A partir de l'exemple de garçonnets qui sont tout à leur loisir et qui, s'apercevant soudain que des fillettes les regardent, changent alors subtilement leur façon de jouer pour se donner l'image d'enfants qui jouent... leur rôle, le jeu suppose deux états de conscience, d'un côté celui de l'être, intellectuel, et l'autre celui du jeu, ressenti : "En effet, le jeu de l'enfant représente la source fondamentale qui jaillit des nappes souterraines les plus sacrées et d'où procède toute civilisation, toute grande force créatrice. Car dans ce jeu se révèle la faculté d'abandonner son âme en toute réalité à un monde second, à un monde des apparitions, dans lequel le petit homme ou l'homme se laisse captiver par un phénomène qui demeure en dehors de ses relations naturelles et de leurs causes se comprenant d'elles-mêmes. Et cela avec une profondeur proportionnelle à son propre changement de conception et dans la mesure où il acquiert deux formes de vie, celle de l'"être" et celle du jeu. Donc le fait de "jouer son propre rôle" se trouve à la source de toute civilisation." (p. 24)

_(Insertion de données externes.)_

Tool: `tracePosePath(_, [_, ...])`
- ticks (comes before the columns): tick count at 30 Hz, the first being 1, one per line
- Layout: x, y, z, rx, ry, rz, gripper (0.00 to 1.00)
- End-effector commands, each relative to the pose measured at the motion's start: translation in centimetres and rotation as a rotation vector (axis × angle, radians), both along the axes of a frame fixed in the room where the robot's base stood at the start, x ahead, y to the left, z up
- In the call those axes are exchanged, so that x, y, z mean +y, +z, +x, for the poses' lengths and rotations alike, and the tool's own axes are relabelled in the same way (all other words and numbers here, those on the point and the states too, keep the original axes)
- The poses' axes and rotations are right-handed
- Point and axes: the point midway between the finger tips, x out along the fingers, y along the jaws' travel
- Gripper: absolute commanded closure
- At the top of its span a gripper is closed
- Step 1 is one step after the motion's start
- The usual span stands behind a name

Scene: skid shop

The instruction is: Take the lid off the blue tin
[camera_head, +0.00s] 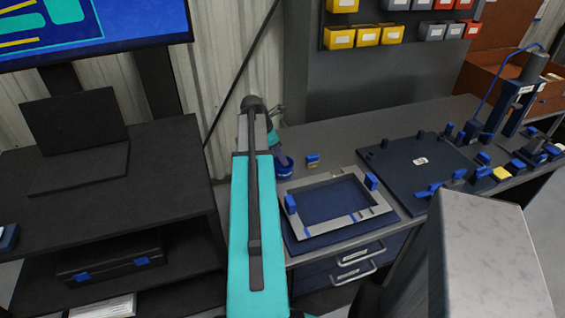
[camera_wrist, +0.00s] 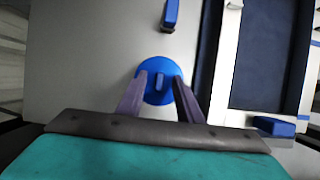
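The blue tin (camera_head: 285,170) stands on the grey bench near its left end, partly hidden by my arm in the head view. In the wrist view its round blue lid (camera_wrist: 157,95) shows from above, with a small raised knob (camera_wrist: 158,82) in the middle. My gripper (camera_wrist: 159,77) is open, with one finger on each side of the knob, over the lid's edges. The knob lies between the fingers and neither finger visibly touches it. I cannot tell how far the fingertips are above the lid. The tin's body is hidden under the lid in the wrist view.
A grey frame (camera_head: 303,226) with blue blocks lies right of the tin. A dark plate (camera_head: 405,150) is further right. A dark shelf unit (camera_head: 190,150) stands left of my arm, across a gap.

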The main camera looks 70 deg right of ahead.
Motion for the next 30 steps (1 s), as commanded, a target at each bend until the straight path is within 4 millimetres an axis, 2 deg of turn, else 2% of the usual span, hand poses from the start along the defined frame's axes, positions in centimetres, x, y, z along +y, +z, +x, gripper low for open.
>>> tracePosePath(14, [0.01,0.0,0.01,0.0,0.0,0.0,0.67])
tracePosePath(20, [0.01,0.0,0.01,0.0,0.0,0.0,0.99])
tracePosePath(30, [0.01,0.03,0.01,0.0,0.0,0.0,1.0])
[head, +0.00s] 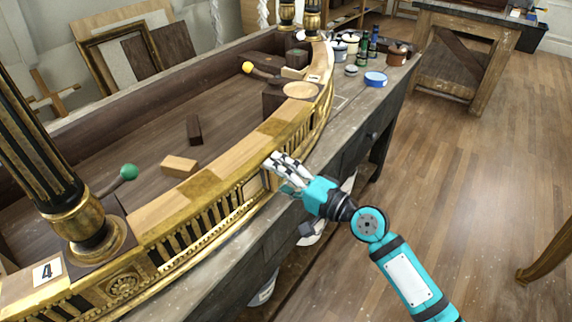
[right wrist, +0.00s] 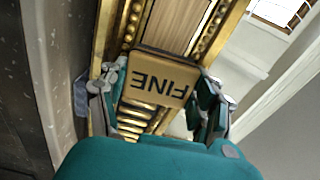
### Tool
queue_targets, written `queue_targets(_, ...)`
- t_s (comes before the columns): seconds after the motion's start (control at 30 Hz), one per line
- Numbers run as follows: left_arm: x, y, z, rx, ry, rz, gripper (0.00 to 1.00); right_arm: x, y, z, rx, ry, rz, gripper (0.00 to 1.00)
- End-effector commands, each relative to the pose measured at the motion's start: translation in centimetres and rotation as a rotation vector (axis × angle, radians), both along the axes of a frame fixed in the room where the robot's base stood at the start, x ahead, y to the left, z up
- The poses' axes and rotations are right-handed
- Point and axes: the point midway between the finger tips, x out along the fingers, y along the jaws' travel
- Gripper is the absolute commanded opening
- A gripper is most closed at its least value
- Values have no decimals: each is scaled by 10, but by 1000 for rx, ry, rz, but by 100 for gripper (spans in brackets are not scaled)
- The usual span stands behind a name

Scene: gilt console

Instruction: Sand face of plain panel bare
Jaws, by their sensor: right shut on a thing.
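My right gripper (head: 284,168) is at the front of the curved gilt console (head: 182,222), near the middle of its frieze. In the right wrist view the gripper (right wrist: 160,84) is shut on a tan sanding block marked FINE (right wrist: 157,80). The block lies close against the frieze; I cannot tell whether it touches. Just beyond it, a plain brownish panel (right wrist: 177,24) shows between two beaded gilt mouldings. The block and gripper hide part of the panel. Most of the block is hidden by the fingers in the head view. My left gripper is not in view.
On the console's inside lie a tan block (head: 179,166), a dark block (head: 194,129) and a green-knobbed tool (head: 128,172). A black-and-gilt column (head: 50,165) rises at left. Jars, bottles and a blue-rimmed tin (head: 375,79) stand on the bench's far end.

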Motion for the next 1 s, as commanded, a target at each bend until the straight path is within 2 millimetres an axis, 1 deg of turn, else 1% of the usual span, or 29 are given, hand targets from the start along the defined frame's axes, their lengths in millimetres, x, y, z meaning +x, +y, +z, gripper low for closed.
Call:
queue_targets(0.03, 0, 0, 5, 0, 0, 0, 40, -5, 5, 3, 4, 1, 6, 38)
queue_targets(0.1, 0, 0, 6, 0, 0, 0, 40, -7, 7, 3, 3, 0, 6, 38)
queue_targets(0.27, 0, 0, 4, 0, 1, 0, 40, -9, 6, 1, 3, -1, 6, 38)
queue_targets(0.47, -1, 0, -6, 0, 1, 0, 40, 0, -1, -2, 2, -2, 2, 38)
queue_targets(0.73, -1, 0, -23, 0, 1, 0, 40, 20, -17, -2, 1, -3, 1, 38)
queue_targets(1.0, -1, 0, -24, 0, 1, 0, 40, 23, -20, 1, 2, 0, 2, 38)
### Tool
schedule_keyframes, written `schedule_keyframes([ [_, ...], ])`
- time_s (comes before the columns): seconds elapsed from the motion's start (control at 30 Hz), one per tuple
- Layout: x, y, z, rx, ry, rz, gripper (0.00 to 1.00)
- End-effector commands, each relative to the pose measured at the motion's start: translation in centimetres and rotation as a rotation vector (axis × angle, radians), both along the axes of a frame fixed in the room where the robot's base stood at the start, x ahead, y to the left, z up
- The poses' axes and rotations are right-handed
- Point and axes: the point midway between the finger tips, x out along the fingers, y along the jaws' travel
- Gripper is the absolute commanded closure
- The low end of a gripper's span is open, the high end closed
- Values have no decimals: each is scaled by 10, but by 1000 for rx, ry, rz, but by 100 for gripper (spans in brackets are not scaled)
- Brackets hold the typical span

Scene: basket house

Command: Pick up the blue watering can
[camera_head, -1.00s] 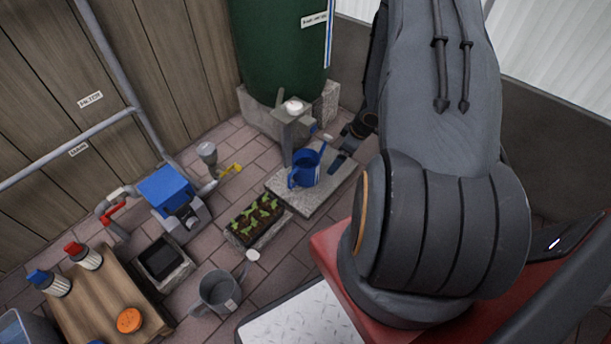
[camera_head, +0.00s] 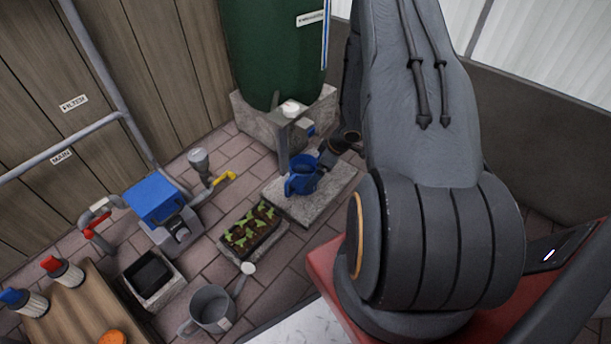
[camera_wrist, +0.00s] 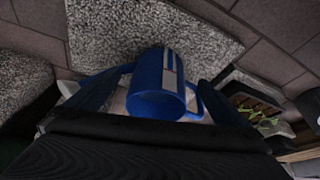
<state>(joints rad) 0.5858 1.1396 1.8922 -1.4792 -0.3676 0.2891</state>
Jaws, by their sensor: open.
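The blue watering can (camera_head: 301,178) stands upright on a grey stone slab (camera_head: 318,205) in front of the green tank. In the wrist view the blue can (camera_wrist: 158,92) sits close in front of my gripper (camera_wrist: 150,95), between its two spread fingers. In the head view my gripper (camera_head: 325,158) is at the can's upper right side, partly hidden by the can and my arm. My gripper is open. Whether either finger touches the can cannot be told.
The green tank (camera_head: 272,50) stands on concrete blocks behind the slab, with a grey post (camera_head: 283,150) close by the can. A seedling planter (camera_head: 248,234), a grey watering can (camera_head: 211,308) and a blue-topped pump (camera_head: 154,199) lie to the left. Paving shows between them.

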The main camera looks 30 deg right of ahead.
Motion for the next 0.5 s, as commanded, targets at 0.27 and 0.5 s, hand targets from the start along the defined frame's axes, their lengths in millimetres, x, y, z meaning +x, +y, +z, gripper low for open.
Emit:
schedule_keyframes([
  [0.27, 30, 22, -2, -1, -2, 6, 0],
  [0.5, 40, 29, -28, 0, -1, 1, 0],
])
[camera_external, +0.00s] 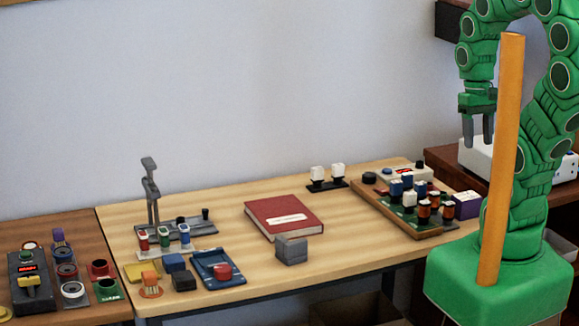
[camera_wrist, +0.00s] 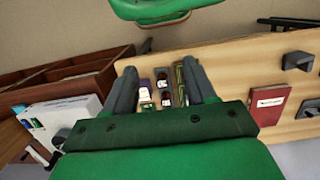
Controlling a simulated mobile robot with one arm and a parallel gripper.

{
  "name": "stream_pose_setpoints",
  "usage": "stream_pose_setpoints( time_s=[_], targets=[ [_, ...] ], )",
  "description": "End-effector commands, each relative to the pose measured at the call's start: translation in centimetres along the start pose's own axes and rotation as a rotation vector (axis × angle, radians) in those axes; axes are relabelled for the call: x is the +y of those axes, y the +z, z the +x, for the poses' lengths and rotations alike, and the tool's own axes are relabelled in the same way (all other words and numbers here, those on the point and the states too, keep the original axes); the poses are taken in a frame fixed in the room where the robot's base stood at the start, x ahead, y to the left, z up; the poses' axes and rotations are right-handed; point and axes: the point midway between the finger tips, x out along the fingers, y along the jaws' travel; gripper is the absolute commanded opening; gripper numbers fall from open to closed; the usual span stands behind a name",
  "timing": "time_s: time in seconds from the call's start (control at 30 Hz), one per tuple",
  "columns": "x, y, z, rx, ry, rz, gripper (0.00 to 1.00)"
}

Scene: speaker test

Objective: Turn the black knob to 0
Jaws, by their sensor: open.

C'est cette idée, passablement contradictoire dans son expression mais qu'on retrouve presque telle quelle chez Jean Paul Sartre dans son allégorie du garçon de café, qui a séduit Johann Huizinga et qu'il a reprise pour composer son Homo Ludens. Frobenius appelle alors à jouer comme méthode de connaissance, puisque c'est du jeu que toute culture naît : "Je ne puis "comprendre" une civilisation, un art, que dans la révélation affective de la substance qui lui imprima sa signification, et provoqua son jaillissement même." (p. 31)

Faire du jeu une méthodologie est intellectuellement stimulant pour un ludologue, bien que cette position soit plus lyrique que scientifique. Une invitation à creuser cette voie en tout cas, ou devrions nous dire cette voix, car c'est bien d'un appel au jeu qu'il s'agit.

Histoire de la civilisation africaine (1933) de Léo Frobenius, Gallimard 1952, p. 21-34, épuisé.